++++ RECORDS PROVIDED ++++
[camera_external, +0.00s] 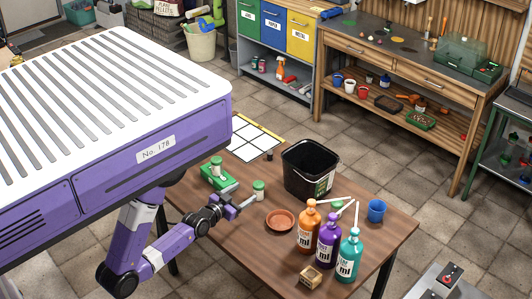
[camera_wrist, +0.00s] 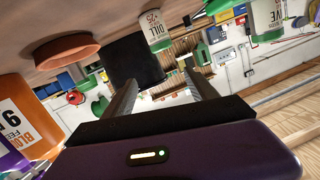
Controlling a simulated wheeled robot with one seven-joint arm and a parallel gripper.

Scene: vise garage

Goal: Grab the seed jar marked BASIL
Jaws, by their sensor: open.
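No jar marked BASIL can be made out. In the external view, a jar with a green lid (camera_external: 258,190) stands on the brown table just beyond my gripper (camera_external: 248,203). Another green-lidded jar (camera_external: 216,166) stands at a green box further left.
A black bucket (camera_external: 308,168), a terracotta saucer (camera_external: 280,219) and a blue cup (camera_external: 376,210) are on the table. Orange (camera_external: 309,227), purple (camera_external: 328,240) and teal (camera_external: 349,256) pump bottles stand at front right, near a small wooden block (camera_external: 311,278). The green box (camera_external: 217,180) is at left.

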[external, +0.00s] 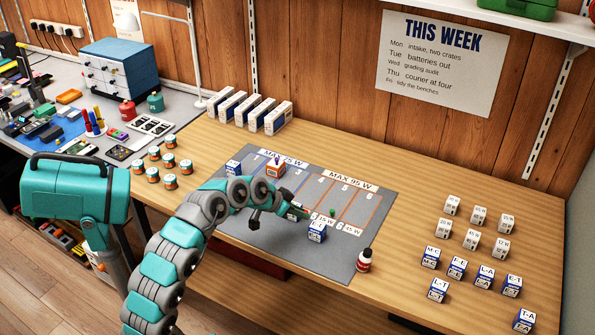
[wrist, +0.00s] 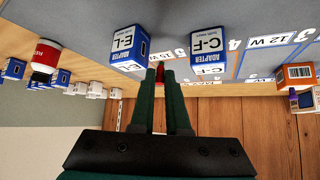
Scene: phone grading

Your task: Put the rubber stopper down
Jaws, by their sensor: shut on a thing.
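My gripper (wrist: 159,76) points away over the grey mat, its two dark green fingers close together. A small red thing, which I take for the rubber stopper (wrist: 160,74), shows between the fingertips; most of it is hidden. In the external view my arm reaches over the middle of the mat (external: 262,240), and I cannot make out the stopper there. The wrist view is upside down. Adapter box E-L (wrist: 128,46) and adapter box C-F (wrist: 208,48) stand on either side of the fingers. I cannot tell whether the stopper touches the mat.
A red bottle (external: 365,260) stands at the mat's right corner. An orange-and-white box (external: 275,170) is at the mat's far left. Several small boxes (external: 471,240) stand on the right. Bare wood lies between.
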++++
Above are the records; repeat their lines from the first through the line containing "Goal: Grab the seed jar marked BASIL", and leave out each picture.

[camera_external, +0.00s] 
[camera_wrist, +0.00s] 
Controlling a simulated wheeled robot with one seven-joint arm and a parallel gripper.

Scene: vise garage

Goal: Grab the seed jar marked BASIL

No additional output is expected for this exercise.